Kyoko Norma Nozaki couldn’t help becoming emotional after entering the second–floor room in Building 32. From her vantage point, she could see the canteen her father frequented daily for 10 months as part of a group of American citizens of Japanese descent in an internment camp at Fort Lincoln in Bismarck, N.D., during World War II. Nozaki’s first visit to the site came more than 60 years after her father left the camp.
Nozaki’s story is a lesser-known piece of U.S. and North Dakota history, but a major part of her family’s life. Now a professor emeritus in the Department of Intercultural Studies at Kyoto Sangyo University, Japan, she will recount her family’s experience in a presentation, “Internment and Identity Shift: Through Transnational War Memory,” on Wednesday, April 24, from noon to 1:15 p.m. in the Memorial Union Century Theater.
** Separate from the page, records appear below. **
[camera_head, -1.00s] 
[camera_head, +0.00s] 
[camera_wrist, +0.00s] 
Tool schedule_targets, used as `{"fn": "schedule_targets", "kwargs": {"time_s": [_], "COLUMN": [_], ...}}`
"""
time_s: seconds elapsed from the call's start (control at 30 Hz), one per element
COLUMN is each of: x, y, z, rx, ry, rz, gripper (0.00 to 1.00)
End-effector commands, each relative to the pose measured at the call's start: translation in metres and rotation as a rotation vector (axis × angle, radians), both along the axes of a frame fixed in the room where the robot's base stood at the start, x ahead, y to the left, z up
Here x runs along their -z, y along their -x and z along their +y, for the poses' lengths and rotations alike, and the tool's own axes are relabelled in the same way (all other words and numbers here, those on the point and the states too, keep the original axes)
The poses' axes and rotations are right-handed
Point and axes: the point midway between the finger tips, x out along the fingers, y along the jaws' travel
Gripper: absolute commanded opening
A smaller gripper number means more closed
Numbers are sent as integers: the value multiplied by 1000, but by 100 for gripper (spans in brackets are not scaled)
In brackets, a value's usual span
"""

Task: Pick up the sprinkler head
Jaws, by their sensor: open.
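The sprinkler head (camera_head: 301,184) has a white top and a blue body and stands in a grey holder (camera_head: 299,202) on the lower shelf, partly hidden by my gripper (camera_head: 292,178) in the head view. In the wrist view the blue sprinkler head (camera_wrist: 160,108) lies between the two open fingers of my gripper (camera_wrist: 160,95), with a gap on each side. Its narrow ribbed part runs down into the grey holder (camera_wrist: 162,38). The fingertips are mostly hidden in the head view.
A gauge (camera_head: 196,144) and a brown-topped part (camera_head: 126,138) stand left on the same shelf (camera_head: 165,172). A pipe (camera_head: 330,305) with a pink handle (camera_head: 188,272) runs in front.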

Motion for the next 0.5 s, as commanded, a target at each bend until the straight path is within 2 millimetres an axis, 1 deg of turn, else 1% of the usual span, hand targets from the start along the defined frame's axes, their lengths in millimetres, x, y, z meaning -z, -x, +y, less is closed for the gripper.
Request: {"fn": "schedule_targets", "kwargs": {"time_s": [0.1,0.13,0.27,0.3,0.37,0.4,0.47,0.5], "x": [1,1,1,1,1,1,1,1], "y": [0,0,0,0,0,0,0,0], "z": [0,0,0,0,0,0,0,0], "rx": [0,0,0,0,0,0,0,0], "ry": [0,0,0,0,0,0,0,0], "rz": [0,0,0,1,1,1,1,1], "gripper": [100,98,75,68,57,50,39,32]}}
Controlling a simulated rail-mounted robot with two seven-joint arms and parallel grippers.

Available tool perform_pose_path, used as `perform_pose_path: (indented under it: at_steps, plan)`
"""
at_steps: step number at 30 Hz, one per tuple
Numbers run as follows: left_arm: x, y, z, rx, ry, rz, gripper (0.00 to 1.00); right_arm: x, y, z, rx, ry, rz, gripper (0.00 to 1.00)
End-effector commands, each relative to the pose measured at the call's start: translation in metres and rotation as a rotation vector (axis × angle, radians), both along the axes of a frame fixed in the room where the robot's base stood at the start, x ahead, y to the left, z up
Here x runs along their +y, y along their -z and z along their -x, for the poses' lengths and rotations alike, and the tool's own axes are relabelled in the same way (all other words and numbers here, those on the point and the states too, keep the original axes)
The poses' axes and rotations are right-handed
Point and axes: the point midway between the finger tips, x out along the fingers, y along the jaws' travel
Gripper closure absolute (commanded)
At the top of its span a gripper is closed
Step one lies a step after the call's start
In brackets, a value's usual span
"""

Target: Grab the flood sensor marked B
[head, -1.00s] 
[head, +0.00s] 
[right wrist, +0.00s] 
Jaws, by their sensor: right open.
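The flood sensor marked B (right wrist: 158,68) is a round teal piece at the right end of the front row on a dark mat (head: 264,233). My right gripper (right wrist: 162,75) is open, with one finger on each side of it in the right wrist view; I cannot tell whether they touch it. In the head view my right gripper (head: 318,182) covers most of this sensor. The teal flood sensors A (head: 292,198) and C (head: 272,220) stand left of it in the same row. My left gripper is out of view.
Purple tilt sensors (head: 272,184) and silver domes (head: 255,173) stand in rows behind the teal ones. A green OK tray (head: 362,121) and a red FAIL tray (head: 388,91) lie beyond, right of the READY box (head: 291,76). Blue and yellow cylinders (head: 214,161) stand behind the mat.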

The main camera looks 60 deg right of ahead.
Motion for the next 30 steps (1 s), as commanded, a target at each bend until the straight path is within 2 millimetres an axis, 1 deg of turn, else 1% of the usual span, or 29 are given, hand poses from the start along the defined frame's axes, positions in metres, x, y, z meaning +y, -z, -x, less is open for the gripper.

Part of NDSU’s Asian-American and Pacific Islander Heritage Month, the event is free and open to the public.
In 1997, Nozaki published “Internment and Identity Shift: Japan and America Through the Eyes of a Nisei and Sansei,” which delves into her Japanese American family history, including her father’s incarceration at Fort Lincoln, which functioned as an internment camp from 1941 to 1946. Despite being born in California, he was sent to the camp, leaving behind a wife and two young children in a War Relocation Authority camp in California.
“When I think about that time and circumstances, particularly about my mother, who was in her late 20s stranded with two small children and not certain if she would ever meet up with her husband again, my heart still aches,” Nozaki said.
In 2007, Nozaki visited the site, which is now home to United Tribes Technical College. Dennis J. Neumann, an NDSU alumnus who earned bachelor’s and master’s degrees in mass communication, is the public information officer for United Tribes Technical College. He will open Nozaki’s presentation by providing a photo-illustrated talk about Fort Lincoln, which held internees of Japanese and German descent and was operated by the Department of Justice’s Immigration and Naturalization Service.
Neumann said there is a low level of awareness about the camp today, as there was during the internment period. “Folks from the community weren’t allowed to enter,” he said. “Ten-foot high fences topped with barbed wire cordoned off a 500-by-1,300-foot section of camp. The only people to know much of anything were vendors making deliveries, law enforcement and people who came in contact with internees released to work in the community.”
Following the war, some stayed in North Dakota while Nozaki’s family moved to Japan to begin their post-war lives.
“Peace and harmony,” Nozaki said when asked about what she’s learned about her father’s experience. “I think it is the most important thing in human relationships as well as between ethnicities, races and countries. War cannot solve anything. It only scars the land and hurts the lives of millions of people.”
A reception is scheduled to follow the presentation in the Memorial Union’s Butte Lounge.